Experienced Data Analysts
Data analysts who are already familiar with Python will appreciate being able to leverage their existing skills directly within Excel.
Switching between languages is no longer required, and Python’s capacity for automating repetitive tasks can be applied to Excel workflows. Analyzing, modeling, and visualizing data is streamlined.
Developers
For developers, the addition of Python custom functions allows for extending Excel’s default functionality with advanced logic tailored to specific use cases.
Building reusable tools, running models, connecting to databases, and more can now be done natively in Excel using mainstream Python packages.
Enterprises Reliant on Excel
Many large companies have vast Excel-based systems and processes that would be impractical to replace wholesale.
For these organizations, integrating Python into Excel allows empowering users with more advanced data tools while maintaining compatibility with existing infrastructure, data sets, and workflows.
This improves capabilities without the risks and costs of a ground-up rebuild.
What’s the Impact on Microsoft and the Future of Data Analytics?
Microsoft has strategic motivations for bringing Python to Excel:
Embrace Developers
By supporting Python, Microsoft appeals to the large community of data science practitioners who prefer Python over proprietary languages like VBA. This embraces developers where they are rather than forcing them into the Microsoft ecosystem.
Extend Capabilities
Access to Python libraries directly within Excel greatly expands what can be accomplished by end users.

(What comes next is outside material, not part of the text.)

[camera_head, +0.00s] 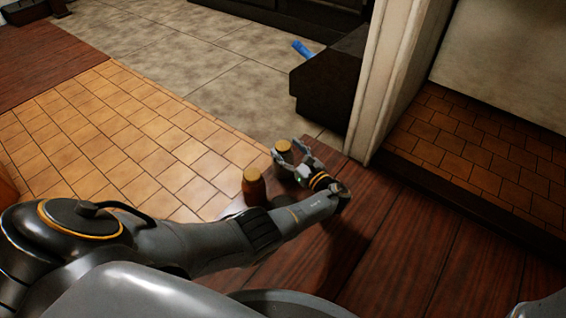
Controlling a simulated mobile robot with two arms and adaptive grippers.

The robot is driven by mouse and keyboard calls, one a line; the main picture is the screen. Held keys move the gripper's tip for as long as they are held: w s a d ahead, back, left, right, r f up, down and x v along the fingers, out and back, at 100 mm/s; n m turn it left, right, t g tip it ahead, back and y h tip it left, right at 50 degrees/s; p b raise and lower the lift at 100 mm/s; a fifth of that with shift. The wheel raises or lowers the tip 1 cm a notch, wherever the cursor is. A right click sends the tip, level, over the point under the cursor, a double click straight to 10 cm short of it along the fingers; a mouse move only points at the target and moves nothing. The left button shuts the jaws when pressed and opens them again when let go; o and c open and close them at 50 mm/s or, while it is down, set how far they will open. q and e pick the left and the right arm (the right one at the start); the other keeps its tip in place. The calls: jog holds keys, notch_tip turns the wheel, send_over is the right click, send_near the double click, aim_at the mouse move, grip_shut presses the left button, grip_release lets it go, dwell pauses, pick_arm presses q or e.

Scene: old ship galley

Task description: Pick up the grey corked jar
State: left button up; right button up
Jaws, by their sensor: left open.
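The grey corked jar (284,148) stands at the far edge of the dark wooden surface, with its pale cork top showing. My left gripper (289,158) is open right at the jar, its fingers pointing toward it and appearing on either side of it. The gripper hides the jar's lower part, and I cannot tell whether the fingers touch it. My right gripper is not in view.
A reddish-brown corked jar (253,188) stands close to the left of the grey jar, just beyond my left forearm. The dark wooden surface (430,245) is clear to the right. A pale post (385,90) rises behind its far edge.

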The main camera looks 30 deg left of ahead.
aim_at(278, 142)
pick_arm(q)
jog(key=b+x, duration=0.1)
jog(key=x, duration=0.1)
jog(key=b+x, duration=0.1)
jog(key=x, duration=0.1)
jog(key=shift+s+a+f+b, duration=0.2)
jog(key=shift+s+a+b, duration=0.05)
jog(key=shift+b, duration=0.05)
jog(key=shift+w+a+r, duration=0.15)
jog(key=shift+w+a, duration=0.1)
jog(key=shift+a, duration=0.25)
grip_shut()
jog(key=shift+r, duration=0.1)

This “extending” of capabilities could motivate upgrades to Microsoft 365 subscriptions.
Expand Cloud Usage
Running Python code in Azure Cloud instead of locally incentivizes increased cloud usage, which is more profitable for Microsoft. It also gives them access to data and code for improving their own AI capabilities.
Increase Enterprise Reliance
Many large companies are essentially “locked in” to Excel due to decades of accumulating Excel-based data, models, and processes.

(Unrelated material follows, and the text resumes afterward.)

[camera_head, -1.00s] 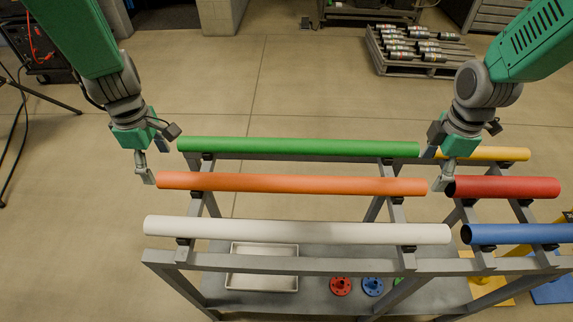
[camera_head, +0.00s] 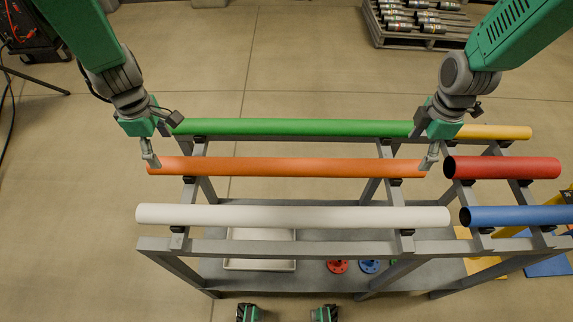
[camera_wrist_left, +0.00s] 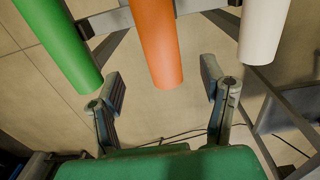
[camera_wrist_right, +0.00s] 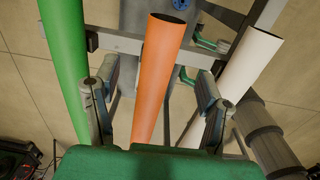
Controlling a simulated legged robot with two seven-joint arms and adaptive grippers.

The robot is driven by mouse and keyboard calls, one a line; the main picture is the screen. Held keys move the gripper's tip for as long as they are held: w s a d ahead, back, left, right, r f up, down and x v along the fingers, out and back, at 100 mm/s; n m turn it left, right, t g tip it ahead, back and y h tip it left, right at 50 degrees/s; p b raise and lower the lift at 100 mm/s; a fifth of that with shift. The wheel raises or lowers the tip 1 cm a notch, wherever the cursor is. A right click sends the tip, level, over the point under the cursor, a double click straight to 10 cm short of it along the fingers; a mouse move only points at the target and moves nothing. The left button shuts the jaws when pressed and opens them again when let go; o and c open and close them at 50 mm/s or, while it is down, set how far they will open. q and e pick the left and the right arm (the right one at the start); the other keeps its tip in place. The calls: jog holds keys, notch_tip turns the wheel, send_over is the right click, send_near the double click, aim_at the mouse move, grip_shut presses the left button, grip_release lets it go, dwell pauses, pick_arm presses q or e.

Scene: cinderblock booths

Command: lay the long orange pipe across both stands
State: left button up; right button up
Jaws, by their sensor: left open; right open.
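The long orange pipe (camera_head: 285,167) lies on the metal rack's cross bars, between a green pipe and a white pipe. My left gripper (camera_head: 150,160) is open at the pipe's left end. In the left wrist view the orange pipe's end (camera_wrist_left: 162,70) points between the spread fingers (camera_wrist_left: 162,95). My right gripper (camera_head: 429,158) is open at the pipe's right end. In the right wrist view the orange pipe (camera_wrist_right: 158,80) runs between its spread fingers (camera_wrist_right: 158,100). Neither gripper is closed on it. I cannot make out the two stands for certain.
The green pipe (camera_head: 290,127) lies behind, the white pipe (camera_head: 300,215) in front. Yellow (camera_head: 495,132), red (camera_head: 500,167) and blue (camera_head: 515,215) pipes lie to the right. The rack (camera_head: 330,247) has a lower shelf with a tray (camera_head: 260,262). A loaded pallet (camera_head: 415,42) stands behind.

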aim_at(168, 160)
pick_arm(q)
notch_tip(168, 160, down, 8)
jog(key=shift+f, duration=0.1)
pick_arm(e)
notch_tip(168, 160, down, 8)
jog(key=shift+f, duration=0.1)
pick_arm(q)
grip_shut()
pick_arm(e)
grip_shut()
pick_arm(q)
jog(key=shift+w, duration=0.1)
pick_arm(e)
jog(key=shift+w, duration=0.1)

By making Excel more capable via Python integration, these enterprises have less incentive to explore alternatives, further entrenching Microsoft’s position in the business world.
The Python integration cements Excel’s future as a platform for data analysis and modeling within businesses even as user needs evolve.
It allows enterprises to build institutional knowledge in Python while keeping it directly connected to existing Excel-based workflows. Individual users also obtain access to leading-edge data science capabilities without the disruption of adopting entirely new tools.
Microsoft has deftly positioned itself at the center of the data analysis landscape – a position that brings both innovation opportunities and ethical questions related to transparency and data privacy.
Nonetheless, the arrival of Python in Excel is a win for end users who will become empowered to do more with data than ever before.